Data from robot episodes:
****

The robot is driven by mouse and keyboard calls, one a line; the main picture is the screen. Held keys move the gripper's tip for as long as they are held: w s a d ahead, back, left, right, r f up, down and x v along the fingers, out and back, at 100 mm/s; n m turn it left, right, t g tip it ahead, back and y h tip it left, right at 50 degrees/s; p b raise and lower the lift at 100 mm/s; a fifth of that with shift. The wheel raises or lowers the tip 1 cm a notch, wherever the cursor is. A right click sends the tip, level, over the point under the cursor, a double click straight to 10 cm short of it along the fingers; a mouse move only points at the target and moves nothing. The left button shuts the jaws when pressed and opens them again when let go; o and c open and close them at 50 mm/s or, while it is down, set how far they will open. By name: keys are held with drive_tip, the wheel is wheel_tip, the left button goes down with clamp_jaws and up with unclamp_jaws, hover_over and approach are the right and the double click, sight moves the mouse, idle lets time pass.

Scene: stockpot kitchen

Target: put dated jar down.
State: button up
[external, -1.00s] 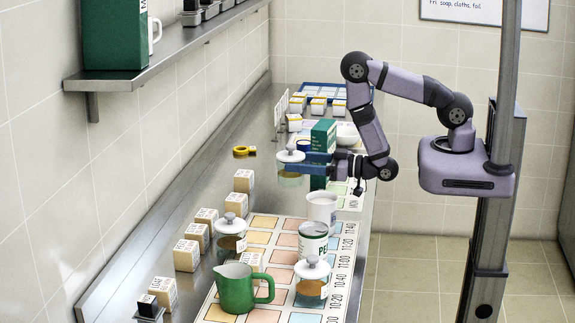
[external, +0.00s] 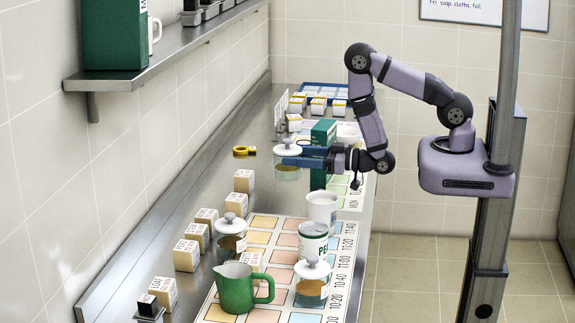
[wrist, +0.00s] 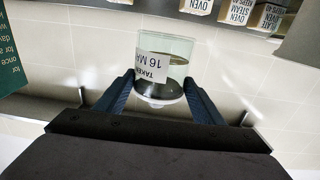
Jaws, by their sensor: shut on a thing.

****

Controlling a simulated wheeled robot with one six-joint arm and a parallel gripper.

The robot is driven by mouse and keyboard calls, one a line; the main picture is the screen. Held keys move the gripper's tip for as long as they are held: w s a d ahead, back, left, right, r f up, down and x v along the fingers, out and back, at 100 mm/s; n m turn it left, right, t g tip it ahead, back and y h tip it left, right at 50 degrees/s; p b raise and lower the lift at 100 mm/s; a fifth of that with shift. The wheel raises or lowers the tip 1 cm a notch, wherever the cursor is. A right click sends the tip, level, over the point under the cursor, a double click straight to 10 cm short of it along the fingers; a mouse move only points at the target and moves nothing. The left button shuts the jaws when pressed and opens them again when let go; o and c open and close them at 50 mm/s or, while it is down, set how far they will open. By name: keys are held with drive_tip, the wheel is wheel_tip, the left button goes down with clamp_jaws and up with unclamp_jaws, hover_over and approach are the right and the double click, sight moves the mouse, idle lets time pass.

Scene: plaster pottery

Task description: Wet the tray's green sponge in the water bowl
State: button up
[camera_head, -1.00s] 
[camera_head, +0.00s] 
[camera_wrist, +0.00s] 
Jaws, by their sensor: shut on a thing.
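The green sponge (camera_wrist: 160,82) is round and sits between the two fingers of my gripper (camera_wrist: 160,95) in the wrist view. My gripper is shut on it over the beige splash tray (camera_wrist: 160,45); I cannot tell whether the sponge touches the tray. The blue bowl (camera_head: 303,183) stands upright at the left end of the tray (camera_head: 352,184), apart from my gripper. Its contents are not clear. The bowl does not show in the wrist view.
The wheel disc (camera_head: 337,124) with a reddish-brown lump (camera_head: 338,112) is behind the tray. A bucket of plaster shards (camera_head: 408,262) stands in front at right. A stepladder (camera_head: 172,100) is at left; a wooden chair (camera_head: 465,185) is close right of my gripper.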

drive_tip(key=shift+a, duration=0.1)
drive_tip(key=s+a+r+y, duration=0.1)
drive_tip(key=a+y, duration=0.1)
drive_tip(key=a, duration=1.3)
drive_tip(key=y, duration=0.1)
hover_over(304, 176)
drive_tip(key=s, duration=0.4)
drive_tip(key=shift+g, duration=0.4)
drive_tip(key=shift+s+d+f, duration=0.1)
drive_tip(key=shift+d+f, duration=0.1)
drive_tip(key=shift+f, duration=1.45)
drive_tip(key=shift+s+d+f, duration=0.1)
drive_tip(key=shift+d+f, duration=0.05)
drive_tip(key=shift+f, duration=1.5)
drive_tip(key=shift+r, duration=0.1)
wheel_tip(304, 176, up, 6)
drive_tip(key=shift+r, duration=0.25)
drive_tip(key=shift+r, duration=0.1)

****

Within the material above, extract exactly the lines that start at the line containing "Scene: plaster pottery" and stop after the line containing "[camera_wrist, +0.00s]", and only those.

§ **Exercise solution**:
Scene: plaster pottery

Task description: Wet the tray's green sponge in the water bowl
State: button up
[camera_head, -1.00s] 
[camera_head, +0.00s] 
[camera_wrist, +0.00s] 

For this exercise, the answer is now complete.